[Given task] Locate and copy all lines bearing the word "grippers".

........

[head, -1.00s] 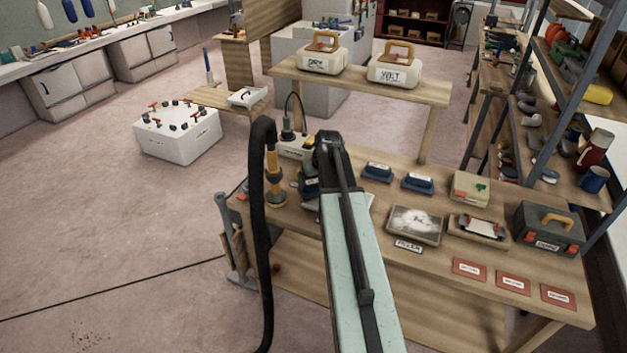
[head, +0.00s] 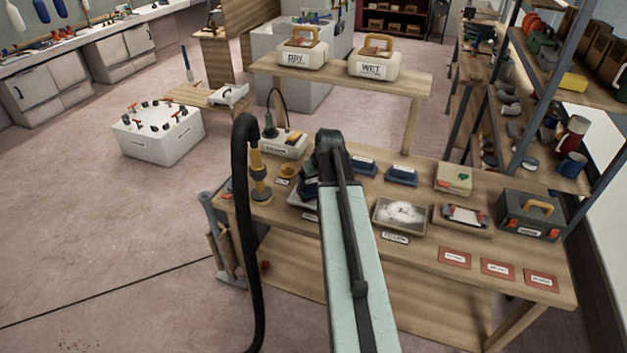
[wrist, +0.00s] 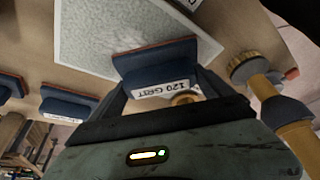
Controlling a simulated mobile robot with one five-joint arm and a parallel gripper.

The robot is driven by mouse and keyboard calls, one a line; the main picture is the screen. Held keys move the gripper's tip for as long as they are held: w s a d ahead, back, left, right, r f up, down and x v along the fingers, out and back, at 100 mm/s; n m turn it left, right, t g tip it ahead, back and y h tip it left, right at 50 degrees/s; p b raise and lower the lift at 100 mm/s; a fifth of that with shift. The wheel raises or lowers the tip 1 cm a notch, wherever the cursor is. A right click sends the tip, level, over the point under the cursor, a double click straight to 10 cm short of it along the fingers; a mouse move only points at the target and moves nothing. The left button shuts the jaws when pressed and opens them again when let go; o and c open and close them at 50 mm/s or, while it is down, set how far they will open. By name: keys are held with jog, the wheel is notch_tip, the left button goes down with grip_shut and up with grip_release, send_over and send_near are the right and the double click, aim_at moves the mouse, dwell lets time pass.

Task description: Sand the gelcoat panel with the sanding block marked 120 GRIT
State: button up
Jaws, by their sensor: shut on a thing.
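In the wrist view my gripper (wrist: 163,90) is shut on a dark blue sanding block (wrist: 155,60) whose white label reads 120 GRIT. The pale, speckled gelcoat panel (wrist: 115,35) lies on the bench just beyond the block, and the block overlaps its near edge in the picture. I cannot tell whether block and panel touch. In the head view my arm hides most of the panel, and only its left edge (head: 299,201) shows. The gripper is mostly hidden there too.
Two other blue blocks (head: 363,165) (head: 402,175) sit on the workbench (head: 420,240). A yellow-handled tool with a black hose (head: 260,180) stands left of my arm. A tray of white powder (head: 399,215), a toolbox (head: 529,214) and red sheets (head: 454,258) are to the right.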

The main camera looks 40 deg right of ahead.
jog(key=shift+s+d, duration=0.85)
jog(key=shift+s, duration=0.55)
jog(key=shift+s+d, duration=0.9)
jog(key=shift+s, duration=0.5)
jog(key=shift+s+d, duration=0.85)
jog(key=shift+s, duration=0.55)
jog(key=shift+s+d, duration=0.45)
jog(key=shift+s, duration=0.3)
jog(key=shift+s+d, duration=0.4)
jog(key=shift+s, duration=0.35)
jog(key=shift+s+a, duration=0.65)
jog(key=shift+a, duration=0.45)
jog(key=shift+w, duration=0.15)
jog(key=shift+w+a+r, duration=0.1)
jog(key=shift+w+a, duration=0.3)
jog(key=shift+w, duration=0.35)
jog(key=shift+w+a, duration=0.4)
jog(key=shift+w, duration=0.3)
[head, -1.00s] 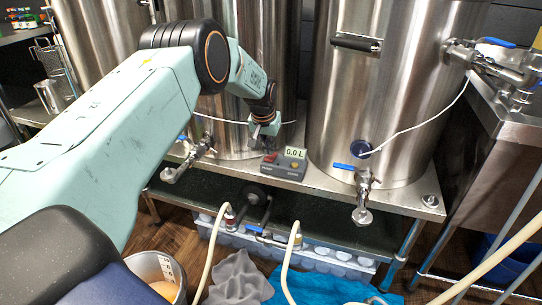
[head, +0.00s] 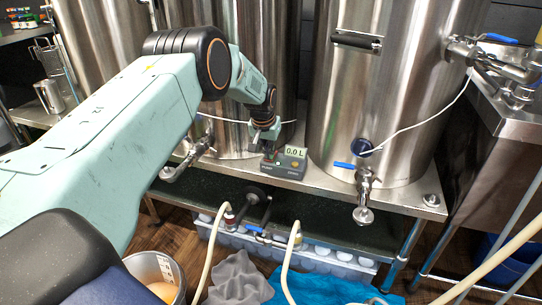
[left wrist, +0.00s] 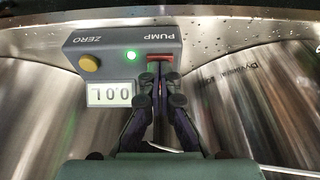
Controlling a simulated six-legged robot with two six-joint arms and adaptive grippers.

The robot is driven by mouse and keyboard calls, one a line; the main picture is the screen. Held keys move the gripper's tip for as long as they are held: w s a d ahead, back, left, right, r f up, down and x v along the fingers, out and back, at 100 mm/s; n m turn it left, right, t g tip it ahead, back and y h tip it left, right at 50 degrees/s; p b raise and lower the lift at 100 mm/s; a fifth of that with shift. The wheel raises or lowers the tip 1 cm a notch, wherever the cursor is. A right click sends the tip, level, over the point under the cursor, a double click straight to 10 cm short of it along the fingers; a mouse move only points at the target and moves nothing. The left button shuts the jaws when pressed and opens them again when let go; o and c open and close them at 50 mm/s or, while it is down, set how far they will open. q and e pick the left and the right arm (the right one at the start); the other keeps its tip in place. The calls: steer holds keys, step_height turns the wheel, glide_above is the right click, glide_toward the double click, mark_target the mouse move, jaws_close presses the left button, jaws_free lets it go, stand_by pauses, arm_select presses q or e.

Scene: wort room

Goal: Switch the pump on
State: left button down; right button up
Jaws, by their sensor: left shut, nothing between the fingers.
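The grey control box (head: 286,168) stands on the steel shelf between two tanks, its display reading 0.0 L. My left gripper (head: 268,150) is shut and empty at the box's left side. In the left wrist view its fingertips (left wrist: 161,90) are right by the red switch; I cannot tell if they touch it. My right gripper is out of view.
Tall steel tanks (head: 370,90) rise close on both sides of the box. A valve with a blue handle (head: 345,166) sticks out at the right tank's base. Below, hoses run to a pump (head: 258,203) under the shelf. A bucket (head: 155,268) stands on the floor.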

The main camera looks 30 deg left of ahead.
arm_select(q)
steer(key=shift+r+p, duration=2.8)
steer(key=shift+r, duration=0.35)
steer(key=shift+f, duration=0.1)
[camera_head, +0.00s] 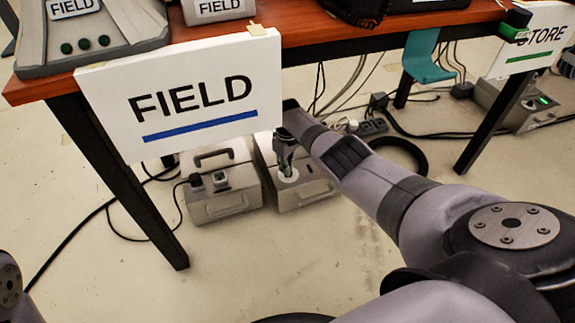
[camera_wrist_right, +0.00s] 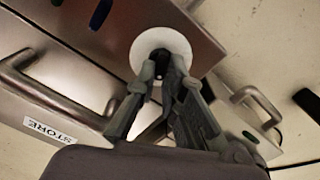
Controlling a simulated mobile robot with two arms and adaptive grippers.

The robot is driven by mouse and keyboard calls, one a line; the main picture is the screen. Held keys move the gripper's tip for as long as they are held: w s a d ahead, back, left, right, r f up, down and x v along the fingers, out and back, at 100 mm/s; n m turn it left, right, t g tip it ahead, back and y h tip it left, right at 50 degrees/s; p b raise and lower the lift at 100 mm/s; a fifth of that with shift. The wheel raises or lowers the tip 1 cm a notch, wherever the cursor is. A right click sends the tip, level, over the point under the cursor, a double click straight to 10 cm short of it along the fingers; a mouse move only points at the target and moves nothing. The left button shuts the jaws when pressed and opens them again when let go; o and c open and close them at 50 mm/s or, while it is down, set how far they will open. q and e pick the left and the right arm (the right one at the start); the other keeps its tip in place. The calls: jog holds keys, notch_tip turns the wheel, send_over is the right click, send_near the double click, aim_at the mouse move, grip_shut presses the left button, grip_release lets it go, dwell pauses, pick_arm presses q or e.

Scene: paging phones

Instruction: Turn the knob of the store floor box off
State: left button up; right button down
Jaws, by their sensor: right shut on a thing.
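The store floor box (camera_head: 305,186) is a grey metal box on the floor under the table. In the right wrist view its metal casing (camera_wrist_right: 75,75) shows a white STORE label (camera_wrist_right: 48,131). A round white disc (camera_wrist_right: 150,40) sits on its panel, with a dark knob (camera_wrist_right: 160,56) at the disc's middle. My right gripper (camera_wrist_right: 161,75) is shut on the knob, its fingers hiding part of it. In the head view the right gripper (camera_head: 286,160) reaches down to the white disc. The knob's exact angle cannot be told. My left gripper is out of view.
A similar grey box (camera_head: 222,196) with a handle and plug stands just left. The FIELD sign (camera_head: 195,92) and table leg (camera_head: 120,185) are nearby. Cables and a power strip (camera_head: 368,127) lie behind. Another box (camera_head: 520,105) with a green light stands far right.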

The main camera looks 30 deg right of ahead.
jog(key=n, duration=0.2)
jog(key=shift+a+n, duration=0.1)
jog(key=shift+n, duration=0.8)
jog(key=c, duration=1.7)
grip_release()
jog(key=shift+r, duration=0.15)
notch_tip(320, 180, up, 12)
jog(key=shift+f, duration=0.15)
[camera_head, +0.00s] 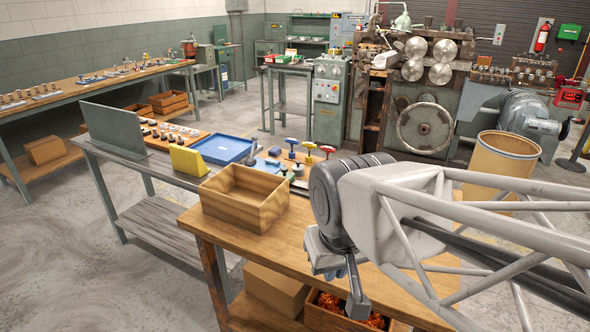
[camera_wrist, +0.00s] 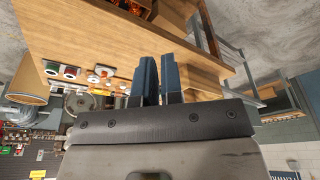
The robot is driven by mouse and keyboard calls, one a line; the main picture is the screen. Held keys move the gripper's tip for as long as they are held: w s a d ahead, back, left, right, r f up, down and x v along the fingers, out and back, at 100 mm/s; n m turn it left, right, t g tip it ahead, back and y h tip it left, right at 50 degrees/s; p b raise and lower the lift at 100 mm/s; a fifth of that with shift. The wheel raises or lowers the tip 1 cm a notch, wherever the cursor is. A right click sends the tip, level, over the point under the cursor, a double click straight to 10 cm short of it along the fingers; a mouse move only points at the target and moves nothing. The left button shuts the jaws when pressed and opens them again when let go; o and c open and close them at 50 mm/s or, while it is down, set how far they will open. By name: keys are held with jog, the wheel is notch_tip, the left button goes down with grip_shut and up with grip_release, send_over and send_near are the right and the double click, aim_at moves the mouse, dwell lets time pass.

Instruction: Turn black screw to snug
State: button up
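My gripper (camera_head: 357,305) hangs at the end of my arm over the front wooden bench in the head view, partly hidden by my own wrist. In the wrist view its two blue fingers (camera_wrist: 160,75) lie side by side with only a thin gap and nothing visible between them. I cannot pick out a black screw in either view. The old coiling machine (camera_head: 425,90), with its round rollers and large handwheel, stands at the back, well apart from my gripper. Small handles with blue, red and yellow tops (camera_head: 309,148) stand on the grey bench.
An open wooden box (camera_head: 245,197) sits on the front bench (camera_head: 270,255). A blue tray (camera_head: 224,148), a yellow block (camera_head: 188,161) and a grey upright panel (camera_head: 114,130) are on the grey bench. A tan drum (camera_head: 500,165) stands right of the bench.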

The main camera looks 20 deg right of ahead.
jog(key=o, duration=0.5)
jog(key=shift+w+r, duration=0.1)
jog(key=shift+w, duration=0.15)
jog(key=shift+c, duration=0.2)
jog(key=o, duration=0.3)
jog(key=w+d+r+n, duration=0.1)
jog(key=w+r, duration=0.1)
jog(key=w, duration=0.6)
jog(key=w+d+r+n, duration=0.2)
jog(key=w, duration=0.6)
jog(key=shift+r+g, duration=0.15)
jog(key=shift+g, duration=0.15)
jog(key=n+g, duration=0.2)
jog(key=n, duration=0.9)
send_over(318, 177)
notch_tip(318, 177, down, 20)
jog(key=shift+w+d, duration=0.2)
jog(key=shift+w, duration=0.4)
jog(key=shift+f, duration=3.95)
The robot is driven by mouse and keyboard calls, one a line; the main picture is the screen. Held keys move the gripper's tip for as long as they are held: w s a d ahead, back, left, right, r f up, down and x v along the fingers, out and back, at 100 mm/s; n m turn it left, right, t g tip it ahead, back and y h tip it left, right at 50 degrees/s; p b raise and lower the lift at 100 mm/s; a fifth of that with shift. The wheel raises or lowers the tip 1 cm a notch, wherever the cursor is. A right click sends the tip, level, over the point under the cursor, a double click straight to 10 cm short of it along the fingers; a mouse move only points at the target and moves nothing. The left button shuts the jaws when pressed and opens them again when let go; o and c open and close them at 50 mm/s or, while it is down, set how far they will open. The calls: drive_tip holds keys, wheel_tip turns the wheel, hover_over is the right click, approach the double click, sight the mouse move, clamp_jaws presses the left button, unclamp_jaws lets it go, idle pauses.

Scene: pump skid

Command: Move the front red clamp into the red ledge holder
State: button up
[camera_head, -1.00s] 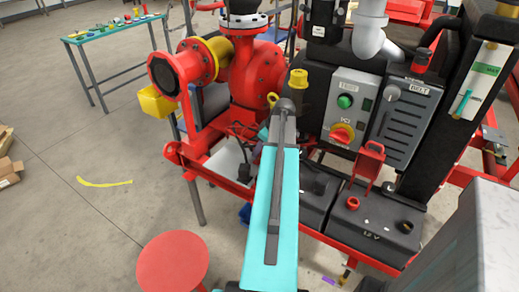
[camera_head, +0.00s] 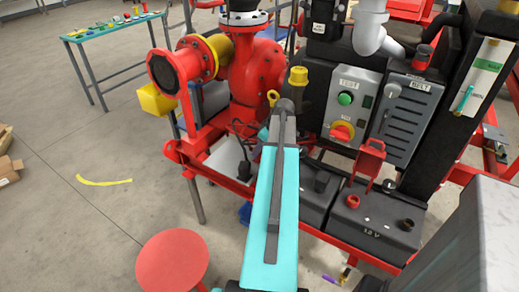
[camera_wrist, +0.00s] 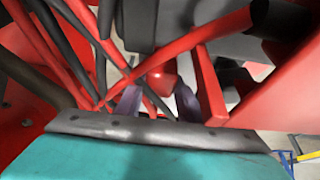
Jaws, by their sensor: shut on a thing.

........

[Answer]
Controlling a simulated six-legged robot with two six-joint arms and adaptive grippers.
Controlling a simulated mobile robot with two arms and adaptive grippers.

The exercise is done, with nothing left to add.